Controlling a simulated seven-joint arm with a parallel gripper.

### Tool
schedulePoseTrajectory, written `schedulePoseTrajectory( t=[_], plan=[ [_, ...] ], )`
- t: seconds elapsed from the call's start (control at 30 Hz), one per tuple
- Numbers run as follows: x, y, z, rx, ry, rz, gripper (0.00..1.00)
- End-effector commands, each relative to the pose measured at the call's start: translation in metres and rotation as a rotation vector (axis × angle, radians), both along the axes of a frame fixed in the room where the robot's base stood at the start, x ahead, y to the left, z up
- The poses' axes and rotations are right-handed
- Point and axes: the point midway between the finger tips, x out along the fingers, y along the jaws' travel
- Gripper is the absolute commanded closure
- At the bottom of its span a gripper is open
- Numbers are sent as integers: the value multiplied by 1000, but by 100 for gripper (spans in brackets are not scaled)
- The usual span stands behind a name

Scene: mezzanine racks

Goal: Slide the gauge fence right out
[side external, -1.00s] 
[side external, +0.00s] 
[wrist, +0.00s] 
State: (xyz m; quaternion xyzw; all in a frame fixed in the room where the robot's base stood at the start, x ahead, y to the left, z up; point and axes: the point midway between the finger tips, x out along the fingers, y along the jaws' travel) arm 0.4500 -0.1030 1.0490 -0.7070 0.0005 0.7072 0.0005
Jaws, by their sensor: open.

^^^^^^^^

• PROBLEM TO WORK ON
Type out the full listing again, exactly as given.

• CORRECT ANSWER
Controlling a simulated seven-joint arm with a parallel gripper.

### Tool
schedulePoseTrajectory, written `schedulePoseTrajectory( t=[_], plan=[ [_, ...] ], )`
- t: seconds elapsed from the call's start (control at 30 Hz), one per tuple
- Numbers run as follows: x, y, z, rx, ry, rz, gripper (0.00..1.00)
- End-effector commands, each relative to the pose measured at the call's start: translation in metres and rotation as a rotation vector (axis × angle, radians), both along the axes of a frame fixed in the room where the robot's base stood at the start, x ahead, y to the left, z up
- The poses' axes and rotations are right-handed
- Point and axes: the point midway between the finger tips, x out along the fingers, y along the jaws' travel
- Gripper is the absolute commanded closure
- At the bottom of its span a gripper is open
- Numbers are sent as integers: the value multiplied by 1000, but by 100 for gripper (spans in brackets are not scaled)
- The usual span stands behind a name

Scene: mezzanine racks

Goal: Slide the gauge fence right out
[side external, -1.00s] 
[side external, +0.00s] 
[wrist, +0.00s] 
State: (xyz m; quaternion xyzw; all in a frame fixed in the room where the robot's base stood at the start, x ahead, y to the left, z up; point and axes: the point midway between the finger tips, x out along the fingers, y along the jaws' travel) arm 0.4500 -0.1030 1.0490 -0.7070 0.0005 0.7072 0.0005
Jaws, by their sensor: open.

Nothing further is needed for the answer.